> GIVEN EXERCISE
Scan the records for the string "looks"; copy each line where it occurs.

(Robot control records)
-- Start --

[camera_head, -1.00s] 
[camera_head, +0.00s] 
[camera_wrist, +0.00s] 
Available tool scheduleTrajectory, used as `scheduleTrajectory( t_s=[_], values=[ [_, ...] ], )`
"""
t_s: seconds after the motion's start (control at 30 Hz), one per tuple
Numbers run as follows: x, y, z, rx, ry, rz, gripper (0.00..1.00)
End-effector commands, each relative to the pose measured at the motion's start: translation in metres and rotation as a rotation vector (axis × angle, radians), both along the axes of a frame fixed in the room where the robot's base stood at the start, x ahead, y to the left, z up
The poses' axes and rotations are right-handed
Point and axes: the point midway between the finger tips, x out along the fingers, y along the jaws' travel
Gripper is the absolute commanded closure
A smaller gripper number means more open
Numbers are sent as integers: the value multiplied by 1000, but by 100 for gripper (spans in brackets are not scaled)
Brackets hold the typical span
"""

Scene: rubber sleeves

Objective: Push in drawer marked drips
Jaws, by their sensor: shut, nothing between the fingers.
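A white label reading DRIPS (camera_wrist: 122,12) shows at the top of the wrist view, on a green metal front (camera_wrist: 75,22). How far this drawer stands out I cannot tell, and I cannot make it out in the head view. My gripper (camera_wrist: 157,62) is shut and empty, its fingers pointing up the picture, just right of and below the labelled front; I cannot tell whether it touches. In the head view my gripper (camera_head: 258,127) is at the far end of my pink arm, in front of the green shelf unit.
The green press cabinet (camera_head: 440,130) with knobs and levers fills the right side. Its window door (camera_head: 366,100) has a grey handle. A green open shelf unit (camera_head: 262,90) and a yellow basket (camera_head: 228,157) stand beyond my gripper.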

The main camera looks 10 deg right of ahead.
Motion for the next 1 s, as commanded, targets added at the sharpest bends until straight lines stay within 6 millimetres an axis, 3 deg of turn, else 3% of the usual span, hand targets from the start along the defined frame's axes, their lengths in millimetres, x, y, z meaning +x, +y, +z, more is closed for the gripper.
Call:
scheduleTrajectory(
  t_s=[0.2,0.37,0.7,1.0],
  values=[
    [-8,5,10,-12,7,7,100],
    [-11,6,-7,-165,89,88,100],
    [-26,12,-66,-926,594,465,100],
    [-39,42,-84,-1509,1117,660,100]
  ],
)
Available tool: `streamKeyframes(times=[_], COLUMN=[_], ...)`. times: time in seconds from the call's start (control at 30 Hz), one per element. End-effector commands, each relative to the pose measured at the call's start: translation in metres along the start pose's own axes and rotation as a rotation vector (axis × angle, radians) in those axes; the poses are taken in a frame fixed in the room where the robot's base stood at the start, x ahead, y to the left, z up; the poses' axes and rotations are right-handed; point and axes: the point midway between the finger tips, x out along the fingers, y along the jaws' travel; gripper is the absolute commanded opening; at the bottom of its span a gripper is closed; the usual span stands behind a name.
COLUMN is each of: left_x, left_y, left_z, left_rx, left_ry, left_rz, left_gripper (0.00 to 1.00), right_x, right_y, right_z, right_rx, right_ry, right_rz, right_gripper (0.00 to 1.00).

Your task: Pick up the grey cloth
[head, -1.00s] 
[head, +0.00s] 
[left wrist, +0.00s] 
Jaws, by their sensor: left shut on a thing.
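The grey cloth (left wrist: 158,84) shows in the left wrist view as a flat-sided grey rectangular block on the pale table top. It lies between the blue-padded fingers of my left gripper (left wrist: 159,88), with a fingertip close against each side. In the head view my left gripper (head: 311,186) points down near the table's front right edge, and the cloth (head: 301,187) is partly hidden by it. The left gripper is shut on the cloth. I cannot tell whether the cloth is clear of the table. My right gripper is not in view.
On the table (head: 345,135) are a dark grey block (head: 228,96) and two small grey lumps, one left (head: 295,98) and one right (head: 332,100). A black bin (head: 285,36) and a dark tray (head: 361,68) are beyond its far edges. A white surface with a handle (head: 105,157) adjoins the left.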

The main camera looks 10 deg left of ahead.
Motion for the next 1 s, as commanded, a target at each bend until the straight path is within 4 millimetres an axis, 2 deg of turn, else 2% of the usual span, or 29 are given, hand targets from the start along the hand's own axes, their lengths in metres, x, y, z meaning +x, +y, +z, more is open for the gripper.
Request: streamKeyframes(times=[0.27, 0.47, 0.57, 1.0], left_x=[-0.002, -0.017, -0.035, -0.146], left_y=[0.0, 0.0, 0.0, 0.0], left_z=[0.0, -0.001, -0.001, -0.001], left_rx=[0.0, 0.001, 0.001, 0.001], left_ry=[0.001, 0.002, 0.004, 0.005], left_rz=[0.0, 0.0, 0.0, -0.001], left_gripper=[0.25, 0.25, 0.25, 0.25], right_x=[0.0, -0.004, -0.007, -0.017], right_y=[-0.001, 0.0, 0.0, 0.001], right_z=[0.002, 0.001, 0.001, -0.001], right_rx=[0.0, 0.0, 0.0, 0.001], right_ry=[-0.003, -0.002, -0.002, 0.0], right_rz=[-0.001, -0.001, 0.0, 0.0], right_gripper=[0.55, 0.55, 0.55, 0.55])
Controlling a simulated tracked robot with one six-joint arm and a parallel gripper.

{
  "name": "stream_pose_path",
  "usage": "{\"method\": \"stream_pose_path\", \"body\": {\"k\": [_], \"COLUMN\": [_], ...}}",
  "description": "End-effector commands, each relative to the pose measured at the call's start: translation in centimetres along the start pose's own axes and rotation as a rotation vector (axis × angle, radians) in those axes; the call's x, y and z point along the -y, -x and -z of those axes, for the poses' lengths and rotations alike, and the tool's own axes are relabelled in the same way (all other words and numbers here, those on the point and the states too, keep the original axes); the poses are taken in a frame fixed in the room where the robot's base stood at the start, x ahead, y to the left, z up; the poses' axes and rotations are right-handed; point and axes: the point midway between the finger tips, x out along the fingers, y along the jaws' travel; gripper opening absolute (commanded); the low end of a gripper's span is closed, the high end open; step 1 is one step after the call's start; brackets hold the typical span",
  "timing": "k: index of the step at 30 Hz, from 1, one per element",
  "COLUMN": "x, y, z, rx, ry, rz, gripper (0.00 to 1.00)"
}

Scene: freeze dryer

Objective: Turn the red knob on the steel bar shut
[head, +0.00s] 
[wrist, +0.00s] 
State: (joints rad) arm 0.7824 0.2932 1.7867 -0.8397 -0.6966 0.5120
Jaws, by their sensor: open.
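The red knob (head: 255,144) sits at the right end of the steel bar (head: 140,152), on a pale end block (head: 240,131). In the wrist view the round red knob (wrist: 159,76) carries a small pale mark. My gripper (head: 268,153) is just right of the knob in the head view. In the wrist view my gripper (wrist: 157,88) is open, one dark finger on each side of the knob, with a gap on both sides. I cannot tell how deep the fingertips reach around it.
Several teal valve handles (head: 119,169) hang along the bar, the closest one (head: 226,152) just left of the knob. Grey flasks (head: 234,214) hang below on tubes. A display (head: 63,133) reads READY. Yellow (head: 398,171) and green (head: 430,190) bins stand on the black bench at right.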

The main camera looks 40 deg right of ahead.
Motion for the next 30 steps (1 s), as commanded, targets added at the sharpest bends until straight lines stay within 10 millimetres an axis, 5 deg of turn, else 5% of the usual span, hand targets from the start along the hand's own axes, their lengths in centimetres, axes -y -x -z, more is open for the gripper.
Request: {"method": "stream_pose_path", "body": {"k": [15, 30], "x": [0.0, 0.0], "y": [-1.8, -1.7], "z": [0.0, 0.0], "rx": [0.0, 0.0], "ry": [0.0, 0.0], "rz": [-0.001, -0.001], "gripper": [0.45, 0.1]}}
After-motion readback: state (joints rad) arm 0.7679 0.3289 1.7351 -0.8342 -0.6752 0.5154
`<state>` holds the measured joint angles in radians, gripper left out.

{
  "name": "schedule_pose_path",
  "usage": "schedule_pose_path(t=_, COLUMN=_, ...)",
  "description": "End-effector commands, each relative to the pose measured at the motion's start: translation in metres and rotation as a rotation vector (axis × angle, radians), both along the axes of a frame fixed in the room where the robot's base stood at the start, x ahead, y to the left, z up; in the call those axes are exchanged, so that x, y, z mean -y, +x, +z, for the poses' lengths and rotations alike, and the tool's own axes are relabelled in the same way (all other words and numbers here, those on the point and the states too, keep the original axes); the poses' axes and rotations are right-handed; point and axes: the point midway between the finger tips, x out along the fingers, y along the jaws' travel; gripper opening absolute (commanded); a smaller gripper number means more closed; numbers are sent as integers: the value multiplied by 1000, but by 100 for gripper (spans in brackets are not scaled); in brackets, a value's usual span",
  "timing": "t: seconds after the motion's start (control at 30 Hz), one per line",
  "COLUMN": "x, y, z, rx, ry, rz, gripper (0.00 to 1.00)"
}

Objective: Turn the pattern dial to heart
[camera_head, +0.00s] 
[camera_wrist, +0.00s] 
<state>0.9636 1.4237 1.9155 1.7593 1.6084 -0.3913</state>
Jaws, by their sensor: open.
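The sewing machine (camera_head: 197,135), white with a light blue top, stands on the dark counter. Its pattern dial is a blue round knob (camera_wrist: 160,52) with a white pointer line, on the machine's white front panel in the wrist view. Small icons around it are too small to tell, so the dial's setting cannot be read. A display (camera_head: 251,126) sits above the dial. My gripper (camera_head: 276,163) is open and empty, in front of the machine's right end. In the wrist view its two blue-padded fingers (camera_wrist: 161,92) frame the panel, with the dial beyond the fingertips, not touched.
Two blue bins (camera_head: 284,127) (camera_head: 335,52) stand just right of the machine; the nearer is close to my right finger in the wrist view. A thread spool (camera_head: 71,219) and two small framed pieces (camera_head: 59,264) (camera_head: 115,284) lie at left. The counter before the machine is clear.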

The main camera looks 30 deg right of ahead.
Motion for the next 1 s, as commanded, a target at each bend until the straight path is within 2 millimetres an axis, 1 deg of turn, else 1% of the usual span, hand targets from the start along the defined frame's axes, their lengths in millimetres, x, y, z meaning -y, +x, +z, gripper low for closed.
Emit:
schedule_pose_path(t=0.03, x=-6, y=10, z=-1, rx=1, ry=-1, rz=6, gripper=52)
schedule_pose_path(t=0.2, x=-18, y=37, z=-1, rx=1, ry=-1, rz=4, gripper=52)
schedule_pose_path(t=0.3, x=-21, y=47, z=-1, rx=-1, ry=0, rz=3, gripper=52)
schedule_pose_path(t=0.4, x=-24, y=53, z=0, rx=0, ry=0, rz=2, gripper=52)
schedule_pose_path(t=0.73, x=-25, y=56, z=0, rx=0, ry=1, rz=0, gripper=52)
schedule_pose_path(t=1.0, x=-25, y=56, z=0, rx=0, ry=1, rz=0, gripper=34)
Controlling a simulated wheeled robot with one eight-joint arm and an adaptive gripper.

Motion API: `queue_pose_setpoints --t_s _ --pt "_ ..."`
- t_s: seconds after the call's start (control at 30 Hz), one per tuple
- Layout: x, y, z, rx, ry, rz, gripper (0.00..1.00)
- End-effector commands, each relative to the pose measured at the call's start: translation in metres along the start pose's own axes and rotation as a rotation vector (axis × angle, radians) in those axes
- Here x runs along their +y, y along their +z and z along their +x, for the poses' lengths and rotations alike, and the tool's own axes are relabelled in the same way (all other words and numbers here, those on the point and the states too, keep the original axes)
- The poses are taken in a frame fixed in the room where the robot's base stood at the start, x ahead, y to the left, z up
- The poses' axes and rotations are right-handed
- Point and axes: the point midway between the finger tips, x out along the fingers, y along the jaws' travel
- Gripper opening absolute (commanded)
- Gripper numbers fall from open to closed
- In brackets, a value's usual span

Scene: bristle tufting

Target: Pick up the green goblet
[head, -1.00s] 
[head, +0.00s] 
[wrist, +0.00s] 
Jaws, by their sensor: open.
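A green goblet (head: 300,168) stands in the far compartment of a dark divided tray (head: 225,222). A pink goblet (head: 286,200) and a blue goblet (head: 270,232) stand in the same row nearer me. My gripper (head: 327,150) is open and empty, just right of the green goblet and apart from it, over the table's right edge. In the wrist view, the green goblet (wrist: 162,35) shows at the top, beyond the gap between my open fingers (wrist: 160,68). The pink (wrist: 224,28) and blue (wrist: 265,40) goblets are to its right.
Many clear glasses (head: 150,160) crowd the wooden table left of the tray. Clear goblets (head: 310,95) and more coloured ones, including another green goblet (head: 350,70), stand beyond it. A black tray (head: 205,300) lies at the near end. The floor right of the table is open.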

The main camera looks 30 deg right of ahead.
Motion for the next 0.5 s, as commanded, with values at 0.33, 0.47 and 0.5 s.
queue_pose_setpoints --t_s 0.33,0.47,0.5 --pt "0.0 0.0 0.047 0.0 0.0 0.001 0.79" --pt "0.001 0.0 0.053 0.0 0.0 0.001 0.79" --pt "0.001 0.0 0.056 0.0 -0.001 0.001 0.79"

-- End --

> RESPONSE TO THIS EXERCISE
The main camera looks 10 deg right of ahead.
The main camera looks 10 deg left of ahead.
The main camera looks 40 deg right of ahead.
The main camera looks 30 deg right of ahead.
The main camera looks 30 deg right of ahead.

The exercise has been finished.